Public Infrastructure and the Case for Fit-for-Purpose Utility Data

18 March, 2026

Across the United States, public utility infrastructure is operating under increasing pressure.

Across the United States, public utility infrastructure is operating under increasing pressure. Distribution networks are absorbing rapid electrification, sharper peak demand swings, and more volatile weather events, while parts of the grid itself are approaching the end of its intended service life.

For many utilities, the traditional response has been straightforward: inspect, repair, replace.

But as grid behavior becomes less predictable, the challenge is no longer just asset age. It is operational visibility. Utilities need reliable insight into how infrastructure is performing under real conditions, not simply how it was designed to perform.

This shift is forcing a rethink about data.

The Problem With “More Data Is Better”

In many modernization discussions, there is an implicit assumption that more granular data automatically creates better outcomes.
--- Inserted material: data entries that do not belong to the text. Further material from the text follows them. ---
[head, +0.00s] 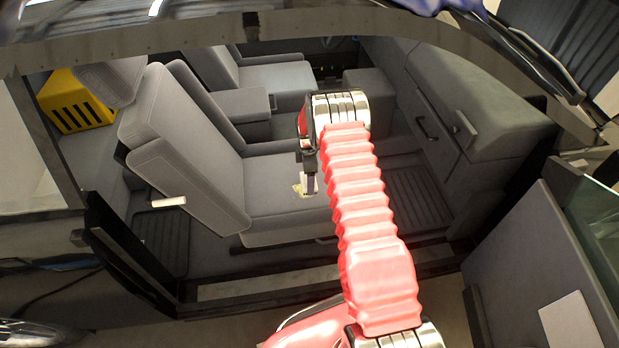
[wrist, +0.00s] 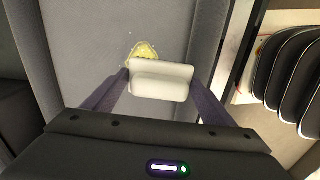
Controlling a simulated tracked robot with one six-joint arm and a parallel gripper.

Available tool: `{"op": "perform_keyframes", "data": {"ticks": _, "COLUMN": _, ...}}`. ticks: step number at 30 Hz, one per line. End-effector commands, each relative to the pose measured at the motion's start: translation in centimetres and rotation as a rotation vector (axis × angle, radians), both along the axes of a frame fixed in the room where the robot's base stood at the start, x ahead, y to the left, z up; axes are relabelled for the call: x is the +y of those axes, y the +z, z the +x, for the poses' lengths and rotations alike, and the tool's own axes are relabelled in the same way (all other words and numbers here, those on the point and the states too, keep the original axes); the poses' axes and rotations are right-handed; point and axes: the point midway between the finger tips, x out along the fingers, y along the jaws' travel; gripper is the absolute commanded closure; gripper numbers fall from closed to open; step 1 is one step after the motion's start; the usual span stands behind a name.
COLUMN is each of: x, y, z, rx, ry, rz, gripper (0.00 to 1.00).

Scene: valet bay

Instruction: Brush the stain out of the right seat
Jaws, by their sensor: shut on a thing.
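A grey seat (head: 275,205) stands nearest in the head view, with a pale yellow stain (head: 299,186) on its cushion. In the wrist view the stain (wrist: 146,50) is yellow with small specks around it on the grey cushion (wrist: 85,45). My gripper (head: 310,184) points down over the cushion beside the stain. In the wrist view its two fingers are shut on a white brush (wrist: 162,80), which lies just below the stain in the picture and covers its lower edge. The brush's underside is hidden, so I cannot tell whether it touches the cushion.
The door opening has a sill (head: 300,284) in front of the seat. A second seat (head: 270,78) stands beyond. The seat's backrest (head: 185,135) rises left, and the dashboard (head: 480,95) is at right. A yellow crate (head: 68,88) sits behind the backrest.

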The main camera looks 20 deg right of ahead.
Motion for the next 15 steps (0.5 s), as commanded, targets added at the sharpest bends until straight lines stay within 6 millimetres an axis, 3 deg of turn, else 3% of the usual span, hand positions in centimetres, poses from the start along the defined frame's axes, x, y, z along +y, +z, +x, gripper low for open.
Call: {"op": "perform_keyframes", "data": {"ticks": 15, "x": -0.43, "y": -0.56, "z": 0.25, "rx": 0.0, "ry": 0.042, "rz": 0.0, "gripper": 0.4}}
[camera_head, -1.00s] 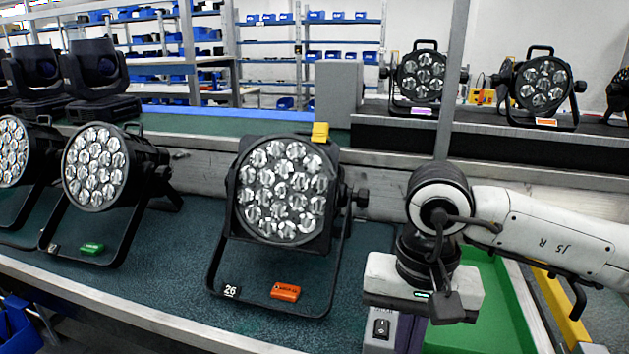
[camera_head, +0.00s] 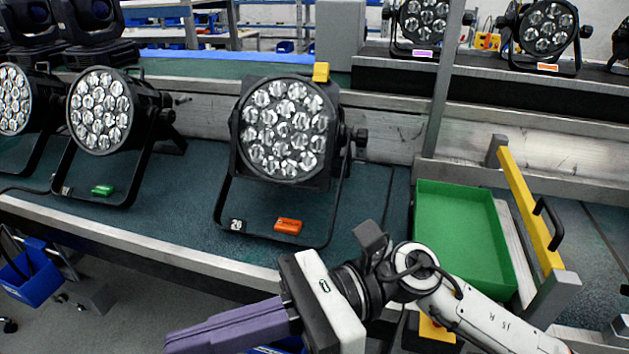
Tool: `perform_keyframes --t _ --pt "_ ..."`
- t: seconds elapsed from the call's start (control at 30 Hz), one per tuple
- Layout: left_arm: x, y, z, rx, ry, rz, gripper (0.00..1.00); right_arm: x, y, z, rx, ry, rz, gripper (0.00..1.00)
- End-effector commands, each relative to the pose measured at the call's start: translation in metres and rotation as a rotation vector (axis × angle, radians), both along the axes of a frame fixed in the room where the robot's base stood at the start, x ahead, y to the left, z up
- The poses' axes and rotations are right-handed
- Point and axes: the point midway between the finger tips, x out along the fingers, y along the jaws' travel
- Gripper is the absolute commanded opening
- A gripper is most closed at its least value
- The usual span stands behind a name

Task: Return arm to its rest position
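My right arm comes in from the lower right, and its gripper (camera_head: 225,332) points left, in front of the bench's front edge, low in the picture. Its purple fingers show side-on, apart from the lamps. Whether they are open or shut cannot be told, and no object shows in them. My left arm and gripper are not in view.
A par can (camera_head: 285,130) with an orange tag (camera_head: 288,226) stands mid-bench; another par can (camera_head: 102,112) with a green tag (camera_head: 103,190) stands left of it. An empty green tray (camera_head: 462,235) lies right, beside a yellow bar (camera_head: 528,205). A blue bin (camera_head: 28,278) is lower left.

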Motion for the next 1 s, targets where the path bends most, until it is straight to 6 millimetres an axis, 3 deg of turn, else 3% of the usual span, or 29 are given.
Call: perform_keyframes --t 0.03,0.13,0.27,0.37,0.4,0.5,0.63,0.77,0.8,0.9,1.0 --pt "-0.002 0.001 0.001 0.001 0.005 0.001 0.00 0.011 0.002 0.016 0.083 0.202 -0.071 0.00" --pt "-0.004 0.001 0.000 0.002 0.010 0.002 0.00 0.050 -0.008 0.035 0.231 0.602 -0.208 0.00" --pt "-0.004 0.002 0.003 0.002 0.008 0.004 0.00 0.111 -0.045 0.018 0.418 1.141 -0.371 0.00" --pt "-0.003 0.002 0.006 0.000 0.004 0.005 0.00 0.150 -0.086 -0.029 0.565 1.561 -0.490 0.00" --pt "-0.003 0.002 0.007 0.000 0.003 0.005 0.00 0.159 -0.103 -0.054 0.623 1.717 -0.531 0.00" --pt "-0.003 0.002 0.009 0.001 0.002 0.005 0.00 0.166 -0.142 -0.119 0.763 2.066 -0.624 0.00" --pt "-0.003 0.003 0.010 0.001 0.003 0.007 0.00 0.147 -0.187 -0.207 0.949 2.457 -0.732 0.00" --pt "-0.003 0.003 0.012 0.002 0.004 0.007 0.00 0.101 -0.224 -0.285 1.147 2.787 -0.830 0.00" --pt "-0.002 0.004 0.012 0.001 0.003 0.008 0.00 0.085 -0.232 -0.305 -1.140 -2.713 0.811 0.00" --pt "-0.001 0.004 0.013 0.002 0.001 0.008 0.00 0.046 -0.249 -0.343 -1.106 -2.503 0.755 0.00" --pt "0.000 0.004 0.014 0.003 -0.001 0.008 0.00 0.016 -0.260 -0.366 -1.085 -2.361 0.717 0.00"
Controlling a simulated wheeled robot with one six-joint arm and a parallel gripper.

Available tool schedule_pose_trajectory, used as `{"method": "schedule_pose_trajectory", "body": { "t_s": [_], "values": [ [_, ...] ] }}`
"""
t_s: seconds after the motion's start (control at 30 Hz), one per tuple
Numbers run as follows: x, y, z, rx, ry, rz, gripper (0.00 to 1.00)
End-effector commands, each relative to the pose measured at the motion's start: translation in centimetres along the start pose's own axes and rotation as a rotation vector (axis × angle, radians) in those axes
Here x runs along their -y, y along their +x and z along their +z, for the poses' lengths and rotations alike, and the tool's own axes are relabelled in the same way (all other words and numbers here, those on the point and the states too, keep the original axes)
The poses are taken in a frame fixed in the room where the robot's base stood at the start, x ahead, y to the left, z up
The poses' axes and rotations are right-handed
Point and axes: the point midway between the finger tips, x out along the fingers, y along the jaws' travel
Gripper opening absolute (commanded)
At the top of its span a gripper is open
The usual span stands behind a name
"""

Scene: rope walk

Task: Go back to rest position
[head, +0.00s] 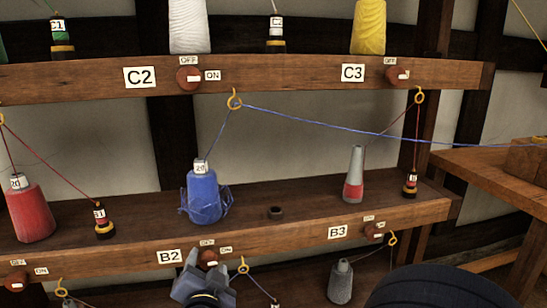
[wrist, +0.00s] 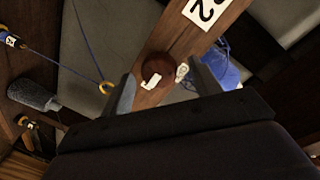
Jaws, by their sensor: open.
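My gripper (head: 207,268) is at the bottom of the head view, just in front of the shelf edge by the B2 label (head: 169,257). Its jaws are open and hold nothing. The round red-brown B2 knob (head: 207,257) is right at the fingertips and partly hidden by them in the head view. In the wrist view the knob (wrist: 158,68) shows between the two spread fingers (wrist: 163,88). I cannot tell whether a finger touches it.
Above stands a blue thread cone (head: 203,195), its blue thread running through a yellow ring (head: 235,101). A red cone (head: 30,210) and a grey-red cone (head: 354,178) share that shelf. A grey cone (head: 340,282) is lower right. A wooden table (head: 490,172) stands at right.

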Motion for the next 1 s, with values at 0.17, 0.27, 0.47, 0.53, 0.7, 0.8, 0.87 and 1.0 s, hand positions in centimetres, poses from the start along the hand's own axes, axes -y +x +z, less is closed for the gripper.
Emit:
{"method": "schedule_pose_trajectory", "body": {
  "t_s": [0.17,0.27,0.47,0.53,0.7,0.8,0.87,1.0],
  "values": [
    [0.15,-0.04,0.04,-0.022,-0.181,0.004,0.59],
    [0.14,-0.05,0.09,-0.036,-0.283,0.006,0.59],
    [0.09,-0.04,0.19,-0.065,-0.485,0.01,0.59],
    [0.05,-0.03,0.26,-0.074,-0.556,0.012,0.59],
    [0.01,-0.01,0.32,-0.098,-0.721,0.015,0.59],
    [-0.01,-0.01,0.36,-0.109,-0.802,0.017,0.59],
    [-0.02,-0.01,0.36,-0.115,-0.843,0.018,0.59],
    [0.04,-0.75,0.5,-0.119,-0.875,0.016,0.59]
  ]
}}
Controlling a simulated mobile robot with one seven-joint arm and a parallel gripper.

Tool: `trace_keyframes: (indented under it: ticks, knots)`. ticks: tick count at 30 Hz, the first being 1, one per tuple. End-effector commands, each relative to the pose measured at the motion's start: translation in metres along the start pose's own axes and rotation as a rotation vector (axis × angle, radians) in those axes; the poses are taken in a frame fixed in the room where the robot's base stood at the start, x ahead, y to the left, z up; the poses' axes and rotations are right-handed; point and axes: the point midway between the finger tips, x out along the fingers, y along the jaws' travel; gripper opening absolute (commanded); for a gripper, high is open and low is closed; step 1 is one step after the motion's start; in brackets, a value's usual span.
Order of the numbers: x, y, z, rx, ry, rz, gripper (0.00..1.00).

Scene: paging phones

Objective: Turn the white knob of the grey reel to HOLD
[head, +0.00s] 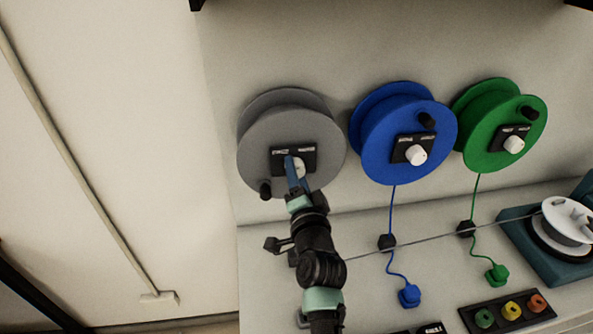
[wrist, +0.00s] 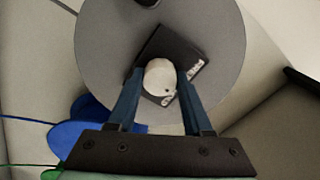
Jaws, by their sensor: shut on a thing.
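The grey reel (head: 262,135) is mounted on the wall panel at the left of the reel row in the head view. Its white knob (head: 300,167) sits on a black label plate (head: 279,160) and is partly covered by my gripper (head: 295,165). In the wrist view the white knob (wrist: 160,77) lies between the two blue fingers of my gripper (wrist: 158,92), which are shut on it. The black plate (wrist: 168,47) appears tilted behind the knob. Its lettering is too small and blurred to read, so the knob's setting cannot be told.
A blue reel (head: 375,140) and a green reel (head: 485,135) hang to the right, each with a white knob and a cord to a plug. A black crank handle (head: 265,190) sticks out of the grey reel at lower left. A teal device (head: 535,255) stands far right.

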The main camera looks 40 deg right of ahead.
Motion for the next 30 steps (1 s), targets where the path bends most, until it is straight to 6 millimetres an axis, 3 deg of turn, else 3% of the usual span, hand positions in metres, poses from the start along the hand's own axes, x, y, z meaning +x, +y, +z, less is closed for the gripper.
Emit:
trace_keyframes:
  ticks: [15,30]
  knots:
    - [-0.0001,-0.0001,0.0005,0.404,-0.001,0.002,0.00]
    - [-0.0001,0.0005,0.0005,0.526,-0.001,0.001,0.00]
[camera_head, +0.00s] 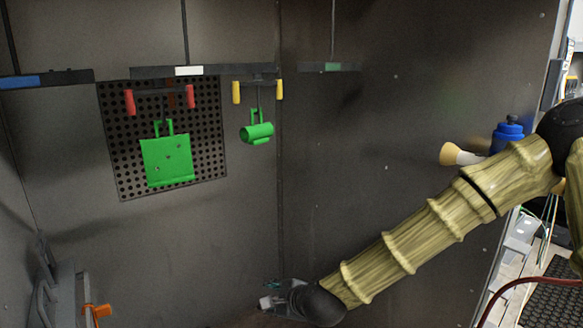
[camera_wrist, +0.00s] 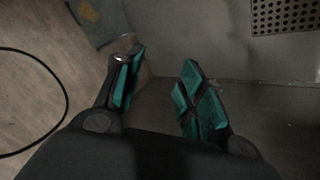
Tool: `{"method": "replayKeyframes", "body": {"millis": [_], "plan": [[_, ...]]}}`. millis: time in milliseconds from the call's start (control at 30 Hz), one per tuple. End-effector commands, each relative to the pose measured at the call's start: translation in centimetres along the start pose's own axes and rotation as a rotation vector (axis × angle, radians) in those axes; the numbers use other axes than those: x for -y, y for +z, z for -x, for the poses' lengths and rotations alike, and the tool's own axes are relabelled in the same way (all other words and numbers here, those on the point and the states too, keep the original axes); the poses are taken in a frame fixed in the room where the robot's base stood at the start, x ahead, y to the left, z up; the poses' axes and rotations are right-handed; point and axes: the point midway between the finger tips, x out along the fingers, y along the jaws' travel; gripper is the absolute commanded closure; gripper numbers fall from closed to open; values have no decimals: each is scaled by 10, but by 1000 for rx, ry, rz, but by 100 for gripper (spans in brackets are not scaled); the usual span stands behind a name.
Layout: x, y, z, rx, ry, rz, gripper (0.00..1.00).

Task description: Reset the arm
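My gripper (camera_wrist: 158,88) shows in the wrist view with its two teal-padded fingers spread apart and nothing between them. In the head view my gripper (camera_head: 270,298) is low in the picture, near the bottom of the booth's corner, and is small and partly hidden by my dark wrist. My arm (camera_head: 420,235) reaches from the right side down to the lower middle, wrapped in a yellowish, ribbed cover. The gripper is well below the hanging green parts and touches nothing that I can see.
A blue-capped bottle (camera_head: 508,131) is at right, behind my arm. An orange clamp (camera_head: 97,311) is at lower left. A dark cable (camera_wrist: 62,80) curves across the floor.

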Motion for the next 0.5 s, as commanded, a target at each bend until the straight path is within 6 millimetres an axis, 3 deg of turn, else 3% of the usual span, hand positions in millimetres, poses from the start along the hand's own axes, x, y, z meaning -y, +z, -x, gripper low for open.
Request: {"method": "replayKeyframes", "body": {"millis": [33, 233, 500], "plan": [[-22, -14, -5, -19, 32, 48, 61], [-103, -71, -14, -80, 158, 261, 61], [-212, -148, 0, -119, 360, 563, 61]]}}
Higher-frequency measurements, more sensors, and greater device visibility are often treated as universal improvements.

In practice, the value of data is not defined by how fine-grained it is. It is defined by how well it supports the decision it is meant to inform.

Not every operational question requires second-by-second device-level visibility. At the same time, not every decision benefits from aggregated or averaged information. Treating all grid data the same and collecting it at maximum resolution by default can create unnecessary cost, complexity, and noise.

A more resilient approach aligns data granularity with operational purpose.

Matching Data Resolution to Decisions

Different utility decisions operate on different timescales and spatial scopes. Recognizing this allows utilities to manage information more effectively.

Some operational questions are highly local and time-sensitive. Detecting voltage excursions, thermal overloads, or emerging faults requires high-resolution data interpreted close to the asset itself. Conditions can change quickly, and operators must be able to respond accordingly.

In these situations, fine-grained data is essential. But it only needs to exist where the decision occurs.

Edge intelligence enables this approach. Devices at the grid edge, including advanced meters, can interpret detailed operational data locally and send the recommendation over to the central location for final decision and execution. This allows rapid responses without overwhelming central systems with unnecessary data traffic.

Other decisions are strategic rather than immediate. Infrastructure investment planning, long-term load forecasting, and rate design depend less on raw signal detail and more on consistent trends across time.

In these cases, aggregated or filtered data often provides clearer insight than continuous high-frequency streams. By focusing on trend integrity rather than signal intensity, utilities can improve analytical clarity.

From Data Volume to Data Purpose

Aligning data resolution with operational needs delivers clear benefits. Communications networks carry less unnecessary traffic. Data storage requirements remain manageable. Operators spend less time filtering noise and more time responding to meaningful signals.

Most importantly, decision-making improves.

Utilities gain rapid response capability where conditions demand it, while maintaining clear system-wide visibility for planning and investment decisions.

Modernizing public infrastructure is often framed as a question of using more data. In reality, the opportunity lies in ensuring that the right information is available at the right level of detail.

Real-time device-level data is invaluable when it enables faster and safer operational decisions. Elsewhere, summarized, aggregated, or event-driven information provides a clearer picture of system performance.

Edge intelligence allows utilities to balance these needs. High-resolution data can remain close to where it is generated, while summarized insights move through the wider system to support forecasting, coordination, and long-term planning.

The result is not simply more data. It is data that is fit-for-purpose.

For cooperative and municipal utilities working within tight operational and financial constraints, this distinction matters. When data granularity follows the decision it supports, utilities can reduce system strain, lower operational complexity, and focus attention on the signals that truly shape grid performance.